In the Eagle Mountain case, the Park Service signed an agreement with the landfill developers that it believes will help minimize negative impacts. "The agreement gives us limited control over how the landfill is managed instead of being left with no influence at all," says Mike Soukup, the agency's assistant director for natural resources, who is based in Washington. "We are not happy this project is here and would rather see it go away. But the reality is that MRC had no obligation to include us. What we have is better than nothing."

But Joshua Tree's park superintendent, Ernesto Quintana, disagrees with that sentiment and says his authority to negotiate with the developers was usurped by his superiors in Washington.

Under the agreement, the developers would donate $1 per ton of trash (a "tippage fee") to a private foundation. That money would be used primarily to preserve habitat in other parts of the Mohave Desert. Part of it also will be given to the Park Service for monitoring endangered species.

Some critics say this part of the deal looks like a pay-off. But their main concern is still the proposed location. "You couldn't pick a worse place to put a mega-scale garbage dump," says Brian Huse of the National Parks and Conservation Association. "If you permit this dump to go in here, what does that suggest for other parks?"

Ecologist Jerry Freilich, who worked at Joshua Tree for 10 years, says the dump will inevitably do harm. He says the availability of trash to scavenging wildlife, the earth disturbance, and the withdrawal of groundwater will have a ripple effect across the park ecosystem. For example, ravens drawn by the dump will also prey upon young desert tortoises, a threatened species.

Kay Hazen, of the Mine Reclamation Corporation (MRC), one of the landfill developers, says her company is committed to identifying problems and correcting them as they occur. Ms.
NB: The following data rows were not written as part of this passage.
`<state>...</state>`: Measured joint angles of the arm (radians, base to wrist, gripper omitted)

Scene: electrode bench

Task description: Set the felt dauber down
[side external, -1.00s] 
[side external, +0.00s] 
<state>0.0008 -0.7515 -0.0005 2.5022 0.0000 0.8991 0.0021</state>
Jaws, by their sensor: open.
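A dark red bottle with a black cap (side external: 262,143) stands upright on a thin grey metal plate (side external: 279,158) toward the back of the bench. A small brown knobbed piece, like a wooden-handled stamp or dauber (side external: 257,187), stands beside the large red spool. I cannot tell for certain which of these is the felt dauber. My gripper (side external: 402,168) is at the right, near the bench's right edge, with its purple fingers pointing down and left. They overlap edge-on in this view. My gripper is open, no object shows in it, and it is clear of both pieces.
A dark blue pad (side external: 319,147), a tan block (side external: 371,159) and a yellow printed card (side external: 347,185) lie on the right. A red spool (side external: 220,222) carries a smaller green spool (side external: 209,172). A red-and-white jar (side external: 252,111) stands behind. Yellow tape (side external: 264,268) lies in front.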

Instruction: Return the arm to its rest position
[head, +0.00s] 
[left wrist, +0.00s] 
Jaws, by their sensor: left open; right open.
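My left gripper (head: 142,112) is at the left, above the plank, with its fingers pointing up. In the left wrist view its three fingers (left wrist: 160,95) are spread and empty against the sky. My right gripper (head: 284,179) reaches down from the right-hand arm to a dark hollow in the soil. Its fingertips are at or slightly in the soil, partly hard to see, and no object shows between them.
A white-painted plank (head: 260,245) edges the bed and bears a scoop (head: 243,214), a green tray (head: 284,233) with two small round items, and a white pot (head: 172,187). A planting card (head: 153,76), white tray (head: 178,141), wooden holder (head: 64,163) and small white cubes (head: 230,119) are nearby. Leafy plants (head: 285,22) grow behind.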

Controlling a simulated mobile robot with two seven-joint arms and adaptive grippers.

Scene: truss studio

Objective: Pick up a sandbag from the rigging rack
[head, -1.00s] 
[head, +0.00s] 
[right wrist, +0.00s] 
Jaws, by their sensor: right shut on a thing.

Hazen also points out that it will put an old iron-ore pit to good use and provide a long-term, market-driven answer to California's solid-waste problems. "Southern California is fast approaching a waste disposal crisis," she says. "The wave of the future is having large, regional landfills that take up the burden as the smaller, neighborhood sites shut down because they are full or leaking."

MRC estimates that over a thousand jobs will be created and hundreds of millions of dollars will go to government coffers.

At this point, the project's future hinges on approval from county commissioners, favorable economics, and a land exchange in which MRC will trade 2,800 acres of its land for 3,500 acres of public land now administered by the Bureau of Land Management. BLM says it will support the swap.

Standing in the way of the landfill is a raft of citizen protesters organized by Larry and Donna Charpied, local organic farmers. Recently, they filed a legal challenge to the BLM land swap and the Park Service's agreement with MRC, winning a promise from Vice President Al Gore's office to investigate the matter. "From the very beginning we have felt the deck was stacked against us, that Eagle Mountain was a done deal," says Ms. Charpied.

Critics have raised concerns about the fact that MRC lobbyist Ann Wexler served on the board of the National Park Foundation, along with retiring Park Service director Roger Kennedy. The agency acknowledges that Ms. Wexler discussed the Eagle Mountain Landfill with Mr. Kennedy, but says Kennedy took no active role in negotiations.

Currently, more than a million people visit Joshua Tree each year; that's expected to grow to four million within a few decades. "We don't know whether the notoriety of having a large landfill next to Joshua Tree will inhibit that potential," says Robert Buster, chairman of the Riverside County Board of Supervisors. "I don't want to commit us to something we will have to live with for the next hundred years and possibly regret."